Details of the sandwich attack transaction Source: Etherscan
According to Michael Nadeau, founder of The DeFi Report, the MEV bot front-ran the transaction by swapping all USDC liquidity out of Uniswap v3's USDC-USDT pool and then putting it back after the trade was executed.
Nadeau stated that the attacker paid a $200,000 tip to Ethereum block builder "bob-the-builder.eth" from the $220,764 transaction and profited $8,000 themselves.
DeFi researcher "DeFiac" speculated that the same trader using different wallets may have encountered a total of six sandwich attacks, citing "internal tools" as evidence.

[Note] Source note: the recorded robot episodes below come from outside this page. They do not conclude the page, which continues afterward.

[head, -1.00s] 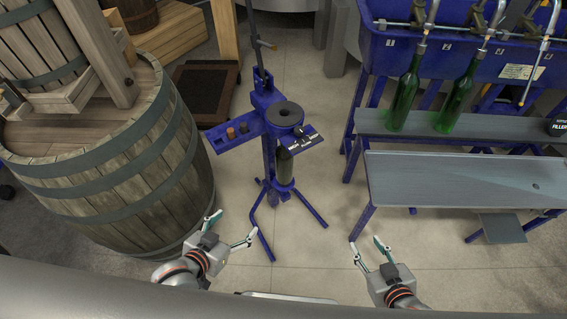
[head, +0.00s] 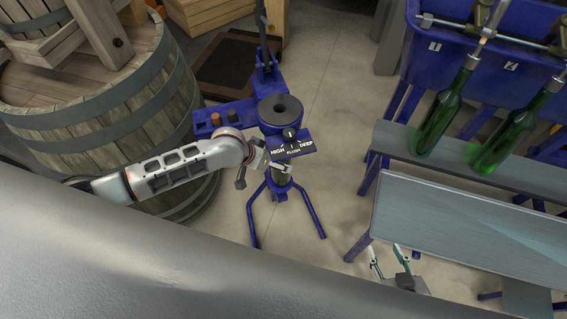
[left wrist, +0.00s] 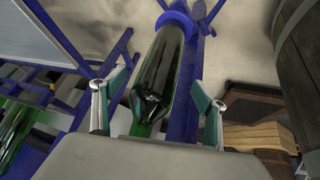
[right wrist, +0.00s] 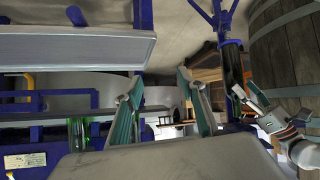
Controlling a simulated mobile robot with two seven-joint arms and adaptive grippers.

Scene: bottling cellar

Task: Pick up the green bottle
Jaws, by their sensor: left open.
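A dark green bottle (left wrist: 160,70) stands in the blue floor corker (head: 280,110). It lies between the two fingers of my left gripper (left wrist: 158,103) in the left wrist view, with gaps at both sides. In the head view my left gripper (head: 278,167) is at the corker, below its top plate, and partly hides the bottle. My left gripper is open. Two more green bottles (head: 438,120) (head: 505,138) stand tilted under the filler spouts at the right. My right gripper (head: 385,253) is open and empty, low beside the grey bench.
The blue filler (head: 465,45) and its grey bench (head: 470,225) take up the right side. A large wooden barrel (head: 130,110) stands at the left. The corker's splayed legs (head: 315,215) reach over the floor. Bare floor lies between corker and bench.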

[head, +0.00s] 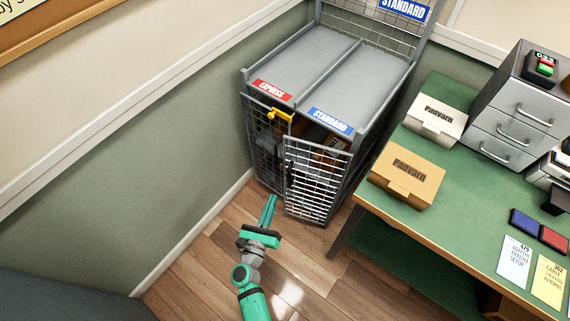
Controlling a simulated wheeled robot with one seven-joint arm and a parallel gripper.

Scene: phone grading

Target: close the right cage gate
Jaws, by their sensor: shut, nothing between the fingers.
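The right cage gate (314,182) is a light wire-mesh panel under the blue STANDARD label on the grey cage (372,96). It stands ajar, its left edge swung outward from the cage front, with a dark gap above it. A dark handle (289,176) is on its left edge.
A brown box (330,141) shows inside the cage behind the right gate. A green wall (150,160) is on the left. Wood floor in front is clear.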

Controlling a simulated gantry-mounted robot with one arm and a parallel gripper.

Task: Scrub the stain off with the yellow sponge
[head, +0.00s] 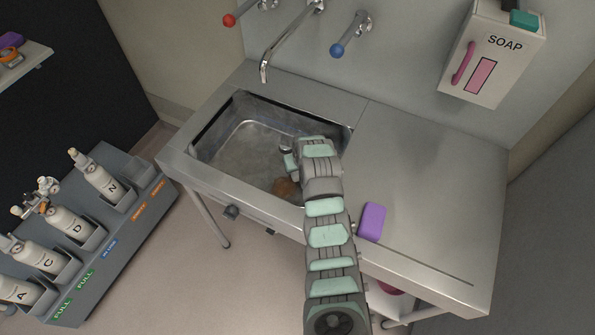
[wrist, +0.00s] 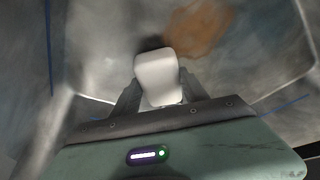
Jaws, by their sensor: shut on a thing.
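An orange-brown stain (head: 286,188) marks the sink basin floor, partly hidden by my arm in the head view. In the wrist view the stain (wrist: 200,28) lies ahead and right of my gripper (wrist: 158,88). My gripper is shut on a pale, whitish rounded block (wrist: 160,72). No yellow shows on the block, so I cannot tell whether it is the yellow sponge. The block is beside the stain in the picture; contact with the basin floor is unclear. A purple block like a sponge (head: 373,221) lies on the counter right of my arm.
The steel sink (head: 228,185) has raised basin walls around my gripper. A faucet (head: 264,72) hangs over its back edge, with red (head: 229,20) and blue (head: 337,50) tap knobs. A soap dispenser (head: 493,55) is on the wall. The right counter is mostly clear. Gas cylinders (head: 104,184) stand left.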

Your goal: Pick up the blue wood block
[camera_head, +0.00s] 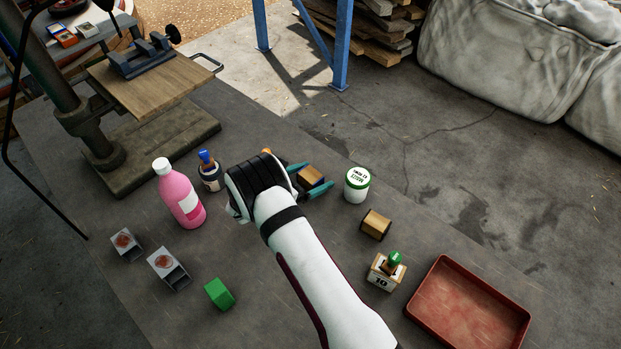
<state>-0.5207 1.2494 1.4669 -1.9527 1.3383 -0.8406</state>
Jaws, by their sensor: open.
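I see no block that is plainly blue in this view; one may be hidden behind my gripper or arm. My gripper (318,175) is open, with its teal fingers pointing right over the table. A brown wooden block (311,174) with dark sides shows between the fingers; I cannot tell whether they touch it. A similar tan block (376,224) with dark ends lies apart, to the right of my arm. A green block (219,293) lies to the left of my arm.
A pink bottle (180,195) and a dark cup (210,177) with a blue-topped item stand left of my gripper. A white, green-rimmed tub (357,184), a number block (385,272) and a red tray (469,311) are right.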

They noted that all funds came from the lending protocol Aave before being deposited into Uniswap.
Two of the wallets became victims of the MEV bot sandwich attack around 9 AM UTC on March 12. The Ethereum wallet addresses "0xDDe…42a6D" and "0x999…1D215" were sandwich attacked in transactions that occurred three to four minutes earlier, losing $138,838 and $128,003, respectively.
These two traders executed the same swap as the trader making the $220,762 transfer in the Uniswap v3 liquidity pool.
There is speculation that these transactions may be related to money laundering.
0xngmi, founder of the crypto data dashboard DefiLlama, stated, "If you have NK illegal funds, you can construct a trade that is very easily susceptible to MEV attacks, then privately send it to an MEV bot and let them arbitrage it in a bundle. This way, you can wash all the money with almost zero loss."
Although Nadeau initially criticized Uniswap, he later acknowledged that these trades did not originate from Uniswap's frontend, which has MEV protection and default slippage settings.
After Uniswap CEO Hayden Adams and others clarified the protective measures taken by Uniswap to prevent sandwich attacks, Nadeau retracted his criticisms.